Another key federal regulation that the government violated with the STORIS excessing was Section 3502 of the Duncan Hunter National Defense Authorization Act of 2009. This requires that all former U.S. government ships are to be recycled domestically in the U.S. In reviewing the GSA correspondence, it appears that GSA utilizes an electronic database system to list excess property. It would appear that the requirements of the Duncan Hunter provision are not part of the “drop-down” menu system that forms the listing of properties and were therefore never considered because it wasn’t part of the pre-formatted computer layout. This scenario demonstrates and reinforces GSA’s apathy and incompetence (with Coast Guard officials in major supporting roles) in that the officials seem to have been paralyzed when they couldn’t get the computer to accept what they were entering into the system. It speaks volumes when there is no distinction between an old filing cabinet and a nationally significant historic ship based on what the computer system will or won’t accept. Just because the computer didn’t recognize the Duncan Hunter provision doesn’t excuse these bureaucrats from violating federal law, however.
 
Pg 38 starts discussion about excessing 55-foot aids to navigation boats from the Coast Guard inventory. Jeff Beach makes a comment about listing STORIS, “all 230 feet of her.” So he acknowledges her size is substantial in relation to the other vessels to be excessed.

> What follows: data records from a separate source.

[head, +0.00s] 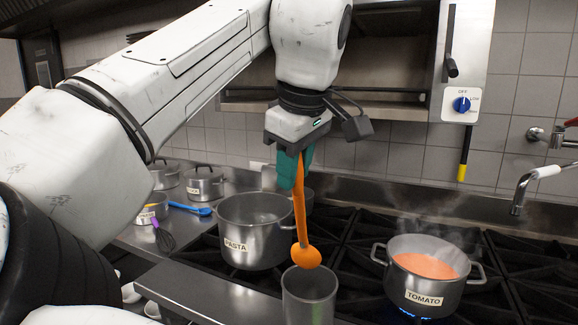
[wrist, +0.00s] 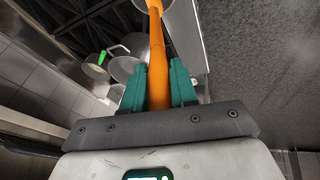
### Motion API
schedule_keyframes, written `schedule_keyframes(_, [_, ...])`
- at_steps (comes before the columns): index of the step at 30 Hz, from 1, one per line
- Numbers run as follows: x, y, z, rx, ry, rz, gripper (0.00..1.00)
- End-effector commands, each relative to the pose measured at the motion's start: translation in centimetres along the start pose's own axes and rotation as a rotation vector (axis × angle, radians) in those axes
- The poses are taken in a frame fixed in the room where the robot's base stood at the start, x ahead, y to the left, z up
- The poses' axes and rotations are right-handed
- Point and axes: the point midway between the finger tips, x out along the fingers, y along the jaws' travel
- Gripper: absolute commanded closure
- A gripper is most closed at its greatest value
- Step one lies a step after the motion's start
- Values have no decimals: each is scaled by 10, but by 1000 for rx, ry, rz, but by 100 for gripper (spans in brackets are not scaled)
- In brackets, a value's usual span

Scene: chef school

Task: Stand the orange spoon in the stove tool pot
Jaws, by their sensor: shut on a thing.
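The orange spoon (head: 300,212) hangs nearly upright, bowl down, from my gripper (head: 297,170) in the head view. My gripper's green fingers are shut on its upper handle. In the wrist view the spoon (wrist: 157,65) runs between the two fingers (wrist: 157,88), with its bowl away from me at the top edge. The tool pot (head: 309,296), a plain steel cylinder, stands at the bottom middle of the head view. The spoon's bowl appears just above the tool pot's rim, apart from it. The inside of the tool pot is mostly hidden.
A pot labelled PASTA (head: 256,236) stands close behind and left of the tool pot. A steaming TOMATO pot (head: 424,272) sits over a lit blue flame at right. A blue utensil (head: 190,208) and a whisk (head: 163,236) are on the left counter. A tap (head: 532,180) juts in at right.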

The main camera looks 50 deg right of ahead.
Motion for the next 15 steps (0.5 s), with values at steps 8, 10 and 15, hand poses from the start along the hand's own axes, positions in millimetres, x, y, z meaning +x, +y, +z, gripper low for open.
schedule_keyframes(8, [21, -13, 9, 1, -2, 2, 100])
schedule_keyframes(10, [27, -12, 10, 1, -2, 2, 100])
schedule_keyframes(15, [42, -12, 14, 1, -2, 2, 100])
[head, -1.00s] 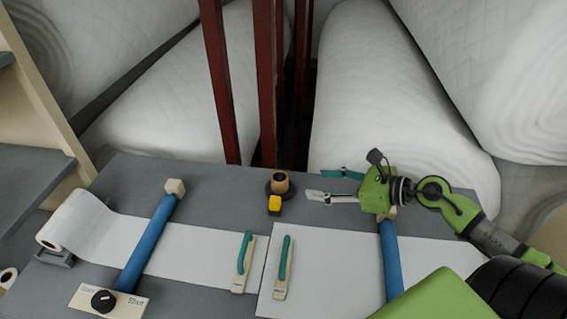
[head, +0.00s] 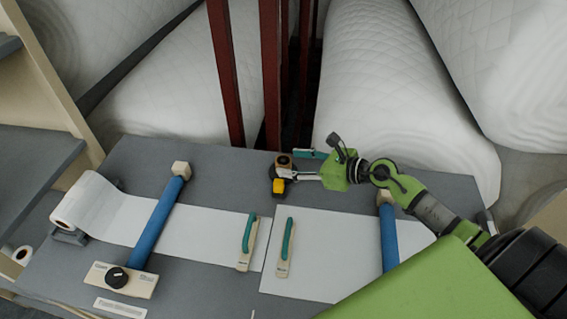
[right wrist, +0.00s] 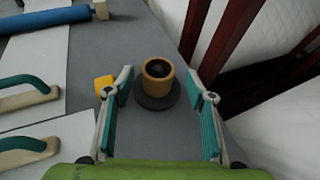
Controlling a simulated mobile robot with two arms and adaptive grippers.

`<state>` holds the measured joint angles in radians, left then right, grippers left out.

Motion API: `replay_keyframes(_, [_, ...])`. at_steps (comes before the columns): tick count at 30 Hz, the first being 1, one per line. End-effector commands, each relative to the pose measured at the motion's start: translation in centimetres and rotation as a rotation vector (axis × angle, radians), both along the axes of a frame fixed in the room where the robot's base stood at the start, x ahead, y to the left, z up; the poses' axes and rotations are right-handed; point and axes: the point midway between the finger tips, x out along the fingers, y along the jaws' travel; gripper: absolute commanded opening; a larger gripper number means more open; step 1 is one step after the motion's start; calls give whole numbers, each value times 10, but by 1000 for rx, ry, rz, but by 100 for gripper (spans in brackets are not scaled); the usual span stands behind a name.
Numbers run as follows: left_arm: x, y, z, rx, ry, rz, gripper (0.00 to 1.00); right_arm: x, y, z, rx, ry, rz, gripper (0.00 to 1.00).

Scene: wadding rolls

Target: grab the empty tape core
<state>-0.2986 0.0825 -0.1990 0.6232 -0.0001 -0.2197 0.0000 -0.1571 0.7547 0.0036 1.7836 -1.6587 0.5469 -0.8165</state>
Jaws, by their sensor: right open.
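The tape core (head: 284,160) is a short tan cardboard tube, upright on a dark round base near the table's back edge. Its open top shows a dark inside in the right wrist view (right wrist: 157,69). My right gripper (head: 293,165) is open, and its teal-padded fingers point at the core from the right. In the right wrist view the open fingers (right wrist: 165,85) frame the core, which stands between the fingertips or just beyond them, with gaps on both sides. My left gripper is not in view.
A yellow block (head: 279,186) stands close beside the core, near one finger in the right wrist view (right wrist: 104,84). Two teal-handled tools (head: 286,247) lie on white sheets. Blue rollers (head: 157,222) cross the grey table (head: 225,190). Dark red posts (head: 270,80) rise behind.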

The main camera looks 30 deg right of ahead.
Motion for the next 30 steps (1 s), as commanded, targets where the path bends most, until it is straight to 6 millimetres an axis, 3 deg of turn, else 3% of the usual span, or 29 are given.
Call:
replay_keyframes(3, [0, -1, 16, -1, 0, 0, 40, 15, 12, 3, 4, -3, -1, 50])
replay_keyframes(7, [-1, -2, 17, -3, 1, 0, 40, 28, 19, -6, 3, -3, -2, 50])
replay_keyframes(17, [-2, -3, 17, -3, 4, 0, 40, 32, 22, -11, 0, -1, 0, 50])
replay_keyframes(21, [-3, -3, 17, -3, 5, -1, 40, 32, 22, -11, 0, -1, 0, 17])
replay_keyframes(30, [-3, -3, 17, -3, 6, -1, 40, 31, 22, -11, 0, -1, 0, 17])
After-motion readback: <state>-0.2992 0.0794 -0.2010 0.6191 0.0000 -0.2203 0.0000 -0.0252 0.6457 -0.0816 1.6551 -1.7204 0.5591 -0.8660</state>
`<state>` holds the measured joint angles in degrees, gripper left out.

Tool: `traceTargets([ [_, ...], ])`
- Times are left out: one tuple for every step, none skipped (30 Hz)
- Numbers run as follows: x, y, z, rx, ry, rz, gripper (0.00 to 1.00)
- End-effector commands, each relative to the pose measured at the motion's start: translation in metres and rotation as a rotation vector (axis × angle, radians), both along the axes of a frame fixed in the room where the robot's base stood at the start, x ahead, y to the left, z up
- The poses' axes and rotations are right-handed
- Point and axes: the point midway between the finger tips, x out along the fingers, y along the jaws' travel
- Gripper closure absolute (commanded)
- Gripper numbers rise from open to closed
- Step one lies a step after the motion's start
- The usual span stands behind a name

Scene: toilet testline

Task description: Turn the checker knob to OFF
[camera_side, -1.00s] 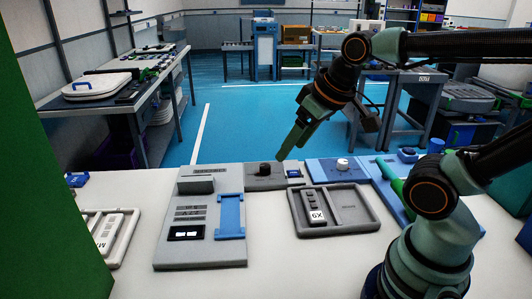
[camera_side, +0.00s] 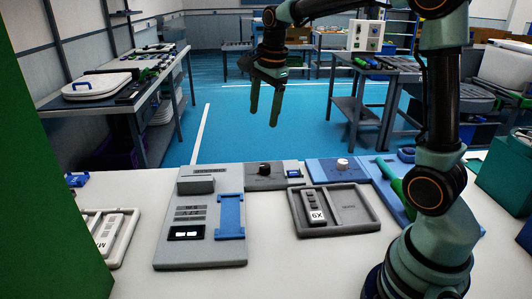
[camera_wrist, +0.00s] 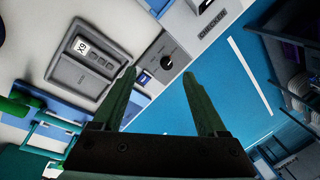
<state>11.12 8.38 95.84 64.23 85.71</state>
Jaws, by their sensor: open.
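The checker knob (camera_side: 264,169) is a small black knob on a grey panel (camera_side: 255,182) at the back of the white table in the side view. In the wrist view the knob (camera_wrist: 167,62) shows as a dark round with a pale mark, beyond my fingertips and between their lines. The word CHECKER (camera_wrist: 212,24) is printed nearby. My gripper (camera_side: 264,108) hangs fingers down, high above and behind the knob in the side view. In the wrist view its two green fingers (camera_wrist: 163,88) are apart with nothing between them. It does not touch the knob.
A grey tester with a blue bracket (camera_side: 231,214) stands left of the knob. A blue panel with a white knob (camera_side: 342,164) is to its right. A grey tray (camera_side: 368,222) holding a device marked 6X (camera_side: 316,205) lies in front. The space above the knob is clear.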

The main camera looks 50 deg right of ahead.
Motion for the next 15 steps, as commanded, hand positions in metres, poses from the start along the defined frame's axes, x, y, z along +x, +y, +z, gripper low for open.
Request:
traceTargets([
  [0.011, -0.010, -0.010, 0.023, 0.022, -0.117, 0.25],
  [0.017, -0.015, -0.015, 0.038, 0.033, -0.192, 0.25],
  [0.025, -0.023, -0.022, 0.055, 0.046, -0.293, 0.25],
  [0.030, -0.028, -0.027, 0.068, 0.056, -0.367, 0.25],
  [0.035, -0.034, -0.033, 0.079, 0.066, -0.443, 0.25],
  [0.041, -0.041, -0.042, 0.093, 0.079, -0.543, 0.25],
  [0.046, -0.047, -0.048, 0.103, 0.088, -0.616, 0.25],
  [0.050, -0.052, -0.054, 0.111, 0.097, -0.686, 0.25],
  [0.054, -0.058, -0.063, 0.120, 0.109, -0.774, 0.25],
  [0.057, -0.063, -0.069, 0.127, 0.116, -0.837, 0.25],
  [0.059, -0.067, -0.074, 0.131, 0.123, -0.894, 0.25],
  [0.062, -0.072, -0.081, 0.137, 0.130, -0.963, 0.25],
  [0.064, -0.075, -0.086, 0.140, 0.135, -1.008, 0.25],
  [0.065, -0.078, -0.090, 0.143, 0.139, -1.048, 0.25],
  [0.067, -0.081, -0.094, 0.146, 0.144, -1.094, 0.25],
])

Seriously, if this is the quality and quantity of information that is going to come out of GSA, there are some serious questions that need to be pressed on them. For the $10,266 they wanted to charge me, I would have expected to see documents revealing the truth behind JFK’s assassination and a copy of Barack Obama’s real birth certificate. So far, this is nothing but the same message stream repeated several times. It’s also taken 11 months to get just 44 pages of materials. This, again, from the “most transparent government in U.S. history,” a government that is wholly content with destroying STORIS, a major contributor to that very history.